2019年12月31日火曜日

困ってなくても映画を観よう


年末年始は映画に限る。

そんなわけで、昨日はケン・ローチ『家族を想うとき』(イギリス、フランス、ベルギー、2019を観てきた@シネマ・ロサ。

運送会社とフランチャイズ契約をし、名目上自営業として働くことになったリッキー(クリス・ヒッチェン)はバンをリースするよりも買った方が割安だとのアドヴァイスを受け、介護の仕事をする妻のアビー(デビー・ハニーウッド)の車を売って頭金を作る。夫は日に14時間の重労働に足を突っ込むことになり、妻は掛け持ち介護をバスで移動する羽目になりさらなる重労働を抱え込むことになる。ノーザン・ロックのサブプライム・ローン破綻問題で彼らも損失を被ったので、それを立て直して自宅が欲しいと思っているからだ。

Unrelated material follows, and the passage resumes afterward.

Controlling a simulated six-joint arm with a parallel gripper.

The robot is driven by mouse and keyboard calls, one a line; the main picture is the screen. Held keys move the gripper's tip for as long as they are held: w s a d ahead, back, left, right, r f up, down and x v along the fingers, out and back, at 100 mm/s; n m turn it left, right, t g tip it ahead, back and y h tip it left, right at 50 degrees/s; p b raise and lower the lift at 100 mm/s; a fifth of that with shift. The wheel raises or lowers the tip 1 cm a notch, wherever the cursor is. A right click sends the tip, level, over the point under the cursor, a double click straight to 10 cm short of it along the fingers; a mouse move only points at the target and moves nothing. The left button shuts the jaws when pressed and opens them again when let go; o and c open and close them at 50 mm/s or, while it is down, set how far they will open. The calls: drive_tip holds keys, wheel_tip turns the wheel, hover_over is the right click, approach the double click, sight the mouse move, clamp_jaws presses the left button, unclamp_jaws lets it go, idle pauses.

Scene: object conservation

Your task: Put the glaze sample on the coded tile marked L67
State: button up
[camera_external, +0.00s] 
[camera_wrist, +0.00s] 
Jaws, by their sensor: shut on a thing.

ところが、そんな重労働だから、肝心の思春期の子どもたちとのコミュニケーションが取れない。長男セブ(リス・ストーン)は街中の壁に落書きしたり喧嘩したり万引きしたり、それより少し小さなライザ(ケイティ・プロクター)は父の荷物配達について行くかわいさも持ち合わせるが、最後にはかなりな問題行動を起こす。

住宅は買ったけれども、おかげで家族がまとまらないという話は、バブル期の日本にも何かあったような気がする。あれがやはり貧困問題の始まりだったのだろう。一方で今や貧困は豊かな装いをまとっていることも問題だ。

数年前にイヴァーノ・デ・マッテオ『幸せのバランス』(イタリア、フランス、2014というのを観た。離婚を機に生活の見積もりが狂い、知らぬ間に増えた借金に首が回らなくなり、車上生活に身をやつす公務員の話だ。車はあるのに貧しい。旅行に行くために貧しい、等々。現代的な生活のバランスが、表面的にはそうは見えない貧困を作り出していることをうまく描いた映画だ。その延長上にケン・ローチがいる。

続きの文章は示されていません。